Given exercise: Transcribe the records below from the first line to the line that includes "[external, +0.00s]", inclusive, and omit the pictures.

Robot episode rows
★ ★ ★

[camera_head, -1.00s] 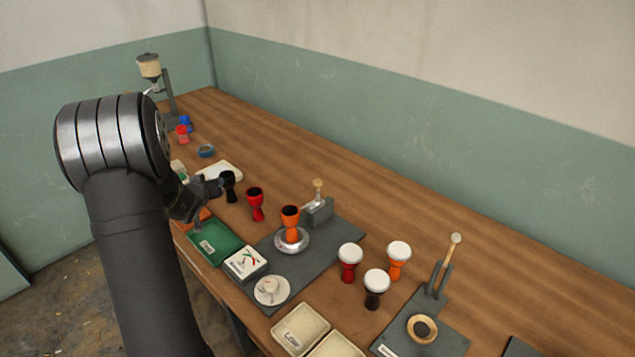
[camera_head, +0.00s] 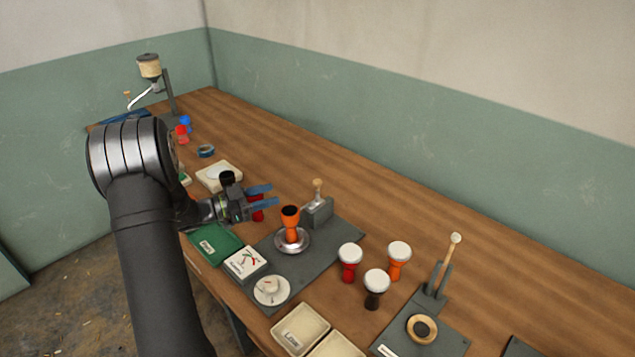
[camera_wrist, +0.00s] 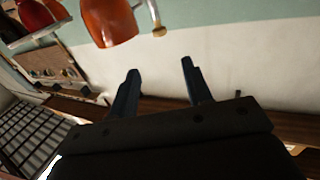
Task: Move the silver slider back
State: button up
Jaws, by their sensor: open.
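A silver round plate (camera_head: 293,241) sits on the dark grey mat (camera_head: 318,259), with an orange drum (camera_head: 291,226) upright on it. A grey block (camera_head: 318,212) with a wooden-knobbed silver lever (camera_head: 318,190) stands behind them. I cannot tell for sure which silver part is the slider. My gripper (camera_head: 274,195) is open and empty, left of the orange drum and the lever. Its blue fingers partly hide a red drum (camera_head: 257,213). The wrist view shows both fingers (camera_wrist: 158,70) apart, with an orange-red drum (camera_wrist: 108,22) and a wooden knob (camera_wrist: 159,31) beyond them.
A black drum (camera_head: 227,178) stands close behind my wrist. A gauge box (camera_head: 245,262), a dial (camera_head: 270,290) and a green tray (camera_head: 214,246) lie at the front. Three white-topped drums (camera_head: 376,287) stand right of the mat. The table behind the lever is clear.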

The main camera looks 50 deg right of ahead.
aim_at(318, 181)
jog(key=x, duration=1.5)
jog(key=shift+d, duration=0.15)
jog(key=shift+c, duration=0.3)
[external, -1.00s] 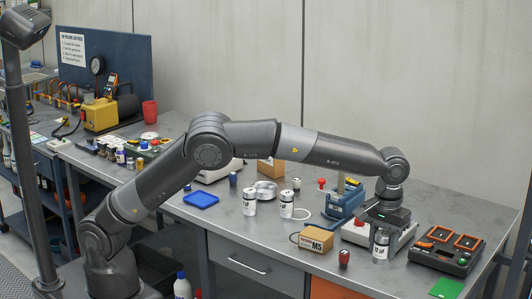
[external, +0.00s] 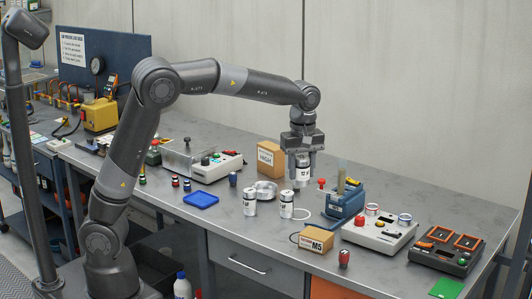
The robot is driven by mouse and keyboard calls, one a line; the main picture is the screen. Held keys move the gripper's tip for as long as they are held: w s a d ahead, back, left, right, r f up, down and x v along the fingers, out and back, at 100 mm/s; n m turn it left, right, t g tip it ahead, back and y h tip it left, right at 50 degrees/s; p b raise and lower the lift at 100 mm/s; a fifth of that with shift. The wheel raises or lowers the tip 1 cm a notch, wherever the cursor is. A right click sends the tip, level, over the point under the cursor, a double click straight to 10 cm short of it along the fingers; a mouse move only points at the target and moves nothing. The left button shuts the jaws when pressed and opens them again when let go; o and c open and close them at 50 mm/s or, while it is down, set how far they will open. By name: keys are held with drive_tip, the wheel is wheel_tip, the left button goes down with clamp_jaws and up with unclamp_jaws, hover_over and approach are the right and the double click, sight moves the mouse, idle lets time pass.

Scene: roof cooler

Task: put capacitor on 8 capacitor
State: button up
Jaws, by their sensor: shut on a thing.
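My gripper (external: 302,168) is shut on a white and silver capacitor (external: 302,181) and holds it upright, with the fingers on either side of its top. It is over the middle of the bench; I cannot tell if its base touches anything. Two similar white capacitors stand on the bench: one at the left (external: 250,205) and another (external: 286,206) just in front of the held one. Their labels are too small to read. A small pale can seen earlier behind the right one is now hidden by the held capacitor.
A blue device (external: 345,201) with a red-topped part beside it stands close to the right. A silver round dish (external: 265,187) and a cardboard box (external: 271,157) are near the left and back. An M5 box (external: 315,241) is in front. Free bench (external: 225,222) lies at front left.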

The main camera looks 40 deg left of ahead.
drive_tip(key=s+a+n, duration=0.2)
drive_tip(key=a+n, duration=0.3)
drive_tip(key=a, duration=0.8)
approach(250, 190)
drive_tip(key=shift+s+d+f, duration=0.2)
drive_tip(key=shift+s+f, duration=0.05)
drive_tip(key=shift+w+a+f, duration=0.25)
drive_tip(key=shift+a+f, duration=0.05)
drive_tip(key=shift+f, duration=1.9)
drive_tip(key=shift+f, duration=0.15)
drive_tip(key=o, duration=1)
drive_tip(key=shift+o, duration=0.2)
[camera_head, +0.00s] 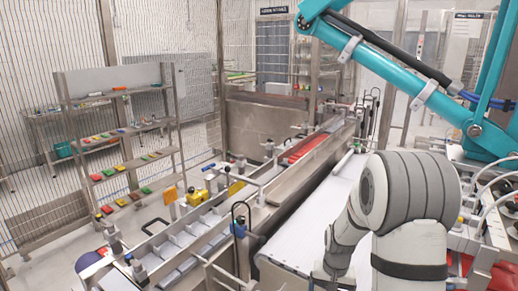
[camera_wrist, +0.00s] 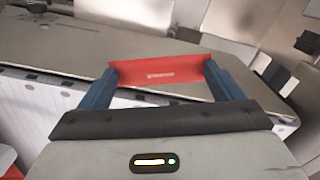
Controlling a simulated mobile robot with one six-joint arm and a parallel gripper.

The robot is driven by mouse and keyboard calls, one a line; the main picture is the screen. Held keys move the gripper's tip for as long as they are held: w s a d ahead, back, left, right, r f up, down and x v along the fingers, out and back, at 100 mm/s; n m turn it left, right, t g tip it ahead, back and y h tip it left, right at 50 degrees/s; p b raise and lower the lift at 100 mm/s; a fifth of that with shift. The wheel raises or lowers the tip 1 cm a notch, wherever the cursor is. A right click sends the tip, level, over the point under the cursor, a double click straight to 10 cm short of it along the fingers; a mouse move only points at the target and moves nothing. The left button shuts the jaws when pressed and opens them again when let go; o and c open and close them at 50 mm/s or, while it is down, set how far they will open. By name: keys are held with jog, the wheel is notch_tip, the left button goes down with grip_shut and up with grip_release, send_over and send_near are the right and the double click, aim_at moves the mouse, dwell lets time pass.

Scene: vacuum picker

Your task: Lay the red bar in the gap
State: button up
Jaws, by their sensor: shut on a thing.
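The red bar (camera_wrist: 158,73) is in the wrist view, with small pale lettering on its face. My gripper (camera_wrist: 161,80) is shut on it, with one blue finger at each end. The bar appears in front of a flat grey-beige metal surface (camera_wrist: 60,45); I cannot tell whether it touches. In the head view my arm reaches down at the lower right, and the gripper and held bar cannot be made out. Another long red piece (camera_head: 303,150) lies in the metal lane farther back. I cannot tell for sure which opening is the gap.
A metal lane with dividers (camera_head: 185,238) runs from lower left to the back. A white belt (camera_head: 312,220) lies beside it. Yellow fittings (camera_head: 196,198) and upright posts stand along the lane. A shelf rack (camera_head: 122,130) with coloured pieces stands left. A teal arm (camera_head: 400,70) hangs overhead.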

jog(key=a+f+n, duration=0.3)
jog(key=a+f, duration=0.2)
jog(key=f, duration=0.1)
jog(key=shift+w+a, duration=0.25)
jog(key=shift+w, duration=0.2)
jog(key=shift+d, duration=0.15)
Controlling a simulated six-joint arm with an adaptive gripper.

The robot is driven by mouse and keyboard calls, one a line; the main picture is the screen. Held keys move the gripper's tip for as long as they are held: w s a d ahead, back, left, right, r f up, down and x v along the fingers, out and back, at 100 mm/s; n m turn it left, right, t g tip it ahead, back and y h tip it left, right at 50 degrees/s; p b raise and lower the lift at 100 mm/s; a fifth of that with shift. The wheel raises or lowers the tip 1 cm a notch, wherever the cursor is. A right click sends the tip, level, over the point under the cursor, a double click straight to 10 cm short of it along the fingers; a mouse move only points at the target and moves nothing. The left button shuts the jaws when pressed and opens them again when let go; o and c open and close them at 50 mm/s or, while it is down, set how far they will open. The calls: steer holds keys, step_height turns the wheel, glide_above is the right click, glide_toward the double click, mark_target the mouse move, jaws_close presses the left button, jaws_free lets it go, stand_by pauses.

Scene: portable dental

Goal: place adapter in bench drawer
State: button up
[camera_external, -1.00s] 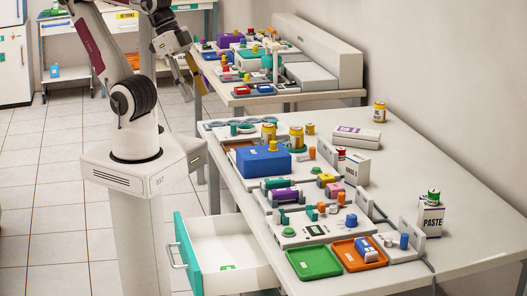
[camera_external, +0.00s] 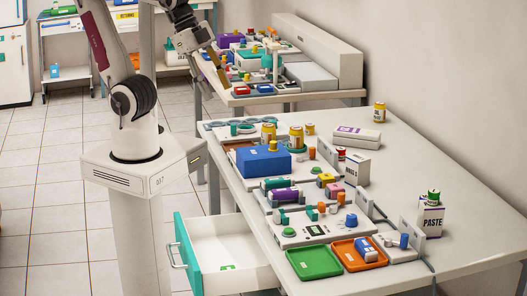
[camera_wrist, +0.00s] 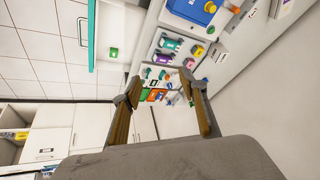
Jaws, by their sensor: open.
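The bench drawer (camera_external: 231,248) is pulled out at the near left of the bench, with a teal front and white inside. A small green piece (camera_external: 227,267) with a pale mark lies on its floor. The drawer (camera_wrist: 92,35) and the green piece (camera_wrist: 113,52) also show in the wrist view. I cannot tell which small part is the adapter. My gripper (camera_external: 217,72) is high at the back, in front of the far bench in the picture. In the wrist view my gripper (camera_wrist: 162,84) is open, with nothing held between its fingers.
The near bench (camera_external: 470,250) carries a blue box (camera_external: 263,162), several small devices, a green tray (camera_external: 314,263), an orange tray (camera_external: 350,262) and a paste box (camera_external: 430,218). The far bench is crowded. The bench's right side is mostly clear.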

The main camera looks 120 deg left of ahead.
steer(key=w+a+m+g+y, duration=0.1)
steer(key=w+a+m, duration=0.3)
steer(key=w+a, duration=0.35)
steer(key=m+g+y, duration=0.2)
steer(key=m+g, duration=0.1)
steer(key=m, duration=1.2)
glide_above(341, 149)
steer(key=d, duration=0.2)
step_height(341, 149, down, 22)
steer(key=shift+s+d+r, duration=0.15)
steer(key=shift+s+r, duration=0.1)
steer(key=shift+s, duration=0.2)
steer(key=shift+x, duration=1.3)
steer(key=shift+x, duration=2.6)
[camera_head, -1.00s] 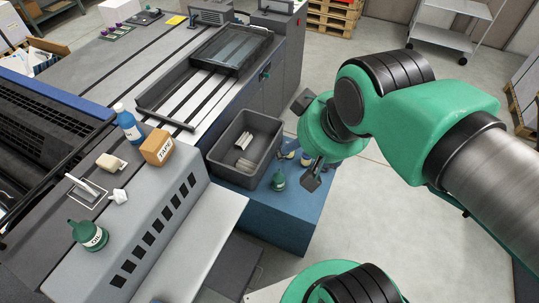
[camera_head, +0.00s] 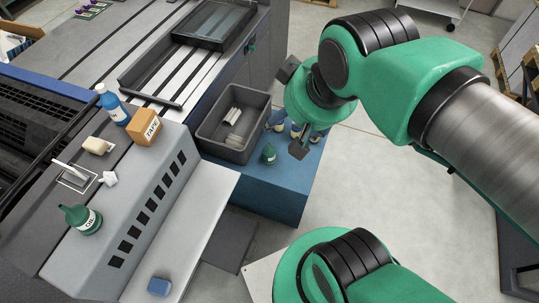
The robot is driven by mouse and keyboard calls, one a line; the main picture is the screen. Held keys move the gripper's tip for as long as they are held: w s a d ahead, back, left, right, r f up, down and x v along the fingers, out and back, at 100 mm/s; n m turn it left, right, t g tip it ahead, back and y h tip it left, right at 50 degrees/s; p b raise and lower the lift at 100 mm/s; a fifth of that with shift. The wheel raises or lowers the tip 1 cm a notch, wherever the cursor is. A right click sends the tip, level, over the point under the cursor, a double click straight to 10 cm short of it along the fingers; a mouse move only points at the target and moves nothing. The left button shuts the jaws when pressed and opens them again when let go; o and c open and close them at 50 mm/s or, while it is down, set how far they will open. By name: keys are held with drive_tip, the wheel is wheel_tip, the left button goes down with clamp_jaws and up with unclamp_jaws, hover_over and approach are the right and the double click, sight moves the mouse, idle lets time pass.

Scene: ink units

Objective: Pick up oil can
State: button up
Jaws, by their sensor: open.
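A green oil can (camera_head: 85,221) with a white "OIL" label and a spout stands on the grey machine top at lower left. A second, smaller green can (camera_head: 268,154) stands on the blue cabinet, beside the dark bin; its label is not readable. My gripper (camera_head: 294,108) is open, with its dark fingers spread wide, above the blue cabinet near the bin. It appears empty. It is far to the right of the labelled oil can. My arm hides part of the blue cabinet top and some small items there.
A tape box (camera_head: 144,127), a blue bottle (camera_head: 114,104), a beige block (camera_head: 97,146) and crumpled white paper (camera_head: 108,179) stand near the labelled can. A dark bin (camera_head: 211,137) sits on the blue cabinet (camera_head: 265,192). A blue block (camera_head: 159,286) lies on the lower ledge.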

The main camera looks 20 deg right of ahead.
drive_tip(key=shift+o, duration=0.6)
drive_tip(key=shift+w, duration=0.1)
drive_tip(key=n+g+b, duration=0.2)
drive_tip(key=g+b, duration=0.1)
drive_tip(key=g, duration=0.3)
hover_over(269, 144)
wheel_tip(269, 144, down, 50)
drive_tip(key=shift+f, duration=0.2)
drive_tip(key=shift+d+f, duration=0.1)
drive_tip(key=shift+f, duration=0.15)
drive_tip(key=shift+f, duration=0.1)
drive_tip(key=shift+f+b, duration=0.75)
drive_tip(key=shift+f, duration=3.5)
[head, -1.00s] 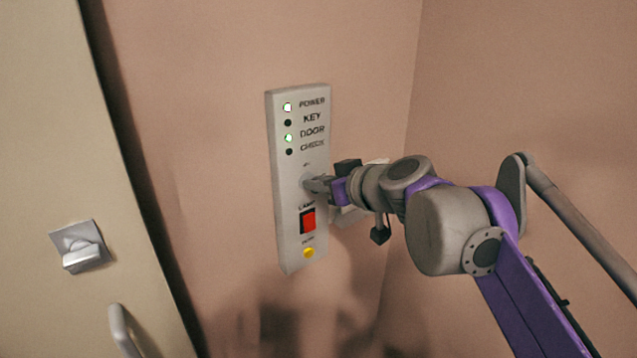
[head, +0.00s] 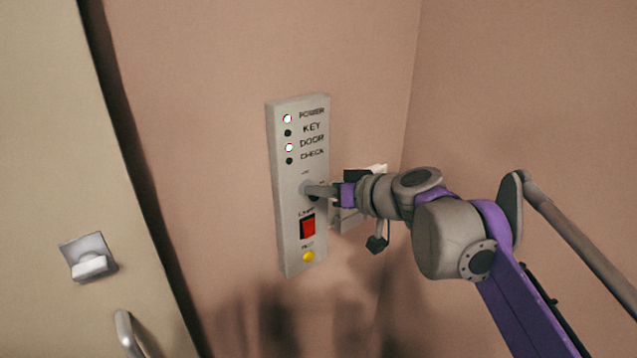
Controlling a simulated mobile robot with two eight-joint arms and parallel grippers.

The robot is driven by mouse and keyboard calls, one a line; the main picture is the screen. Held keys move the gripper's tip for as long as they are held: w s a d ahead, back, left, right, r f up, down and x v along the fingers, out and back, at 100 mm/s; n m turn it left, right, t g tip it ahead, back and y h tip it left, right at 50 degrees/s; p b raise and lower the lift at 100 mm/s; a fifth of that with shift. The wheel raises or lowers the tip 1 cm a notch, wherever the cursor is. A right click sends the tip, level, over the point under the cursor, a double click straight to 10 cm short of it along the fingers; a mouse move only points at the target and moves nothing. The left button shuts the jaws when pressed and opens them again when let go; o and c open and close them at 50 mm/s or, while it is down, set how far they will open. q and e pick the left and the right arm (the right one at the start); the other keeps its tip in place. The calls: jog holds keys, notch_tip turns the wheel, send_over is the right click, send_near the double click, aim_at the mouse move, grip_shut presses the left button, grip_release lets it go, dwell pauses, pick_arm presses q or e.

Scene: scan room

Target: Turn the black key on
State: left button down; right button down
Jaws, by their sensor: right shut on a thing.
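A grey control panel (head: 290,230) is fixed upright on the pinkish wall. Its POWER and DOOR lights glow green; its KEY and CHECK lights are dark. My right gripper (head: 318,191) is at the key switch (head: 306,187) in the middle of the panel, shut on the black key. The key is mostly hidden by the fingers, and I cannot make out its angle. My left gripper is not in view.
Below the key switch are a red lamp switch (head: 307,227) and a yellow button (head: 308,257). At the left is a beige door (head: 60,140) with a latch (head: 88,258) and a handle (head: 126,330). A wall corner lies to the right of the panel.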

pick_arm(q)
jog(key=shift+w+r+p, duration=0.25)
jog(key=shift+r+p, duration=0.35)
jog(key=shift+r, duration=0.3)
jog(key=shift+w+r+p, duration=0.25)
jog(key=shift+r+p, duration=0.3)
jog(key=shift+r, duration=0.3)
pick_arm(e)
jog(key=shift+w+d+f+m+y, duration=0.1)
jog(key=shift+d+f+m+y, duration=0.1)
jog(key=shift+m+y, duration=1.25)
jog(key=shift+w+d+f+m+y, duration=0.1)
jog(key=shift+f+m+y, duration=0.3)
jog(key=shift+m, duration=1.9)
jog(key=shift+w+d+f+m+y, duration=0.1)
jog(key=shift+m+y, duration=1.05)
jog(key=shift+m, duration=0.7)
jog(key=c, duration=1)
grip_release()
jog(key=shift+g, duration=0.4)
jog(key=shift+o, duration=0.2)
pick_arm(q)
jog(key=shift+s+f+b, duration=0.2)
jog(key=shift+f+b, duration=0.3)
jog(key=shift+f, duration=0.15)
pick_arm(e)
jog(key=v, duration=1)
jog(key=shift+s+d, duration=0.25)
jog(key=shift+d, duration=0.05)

★ ★ ★

Task answer:
[camera_head, -1.00s] 
[camera_head, +0.00s] 
[camera_wrist, +0.00s] 
Task: Move the silver slider back
State: button up
Jaws, by their sensor: open.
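A silver round plate (camera_head: 293,241) sits on the dark grey mat (camera_head: 318,259), with an orange drum (camera_head: 291,226) upright on it. A grey block (camera_head: 318,212) with a wooden-knobbed silver lever (camera_head: 318,190) stands behind them. I cannot tell for sure which silver part is the slider. My gripper (camera_head: 274,195) is open and empty, left of the orange drum and the lever. Its blue fingers partly hide a red drum (camera_head: 257,213). The wrist view shows both fingers (camera_wrist: 158,70) apart, with an orange-red drum (camera_wrist: 108,22) and a wooden knob (camera_wrist: 159,31) beyond them.
A black drum (camera_head: 227,178) stands close behind my wrist. A gauge box (camera_head: 245,262), a dial (camera_head: 270,290) and a green tray (camera_head: 214,246) lie at the front. Three white-topped drums (camera_head: 376,287) stand right of the mat. The table behind the lever is clear.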

The main camera looks 50 deg right of ahead.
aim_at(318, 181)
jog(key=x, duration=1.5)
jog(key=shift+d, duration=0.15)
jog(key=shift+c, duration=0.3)
[external, -1.00s] 
[external, +0.00s] 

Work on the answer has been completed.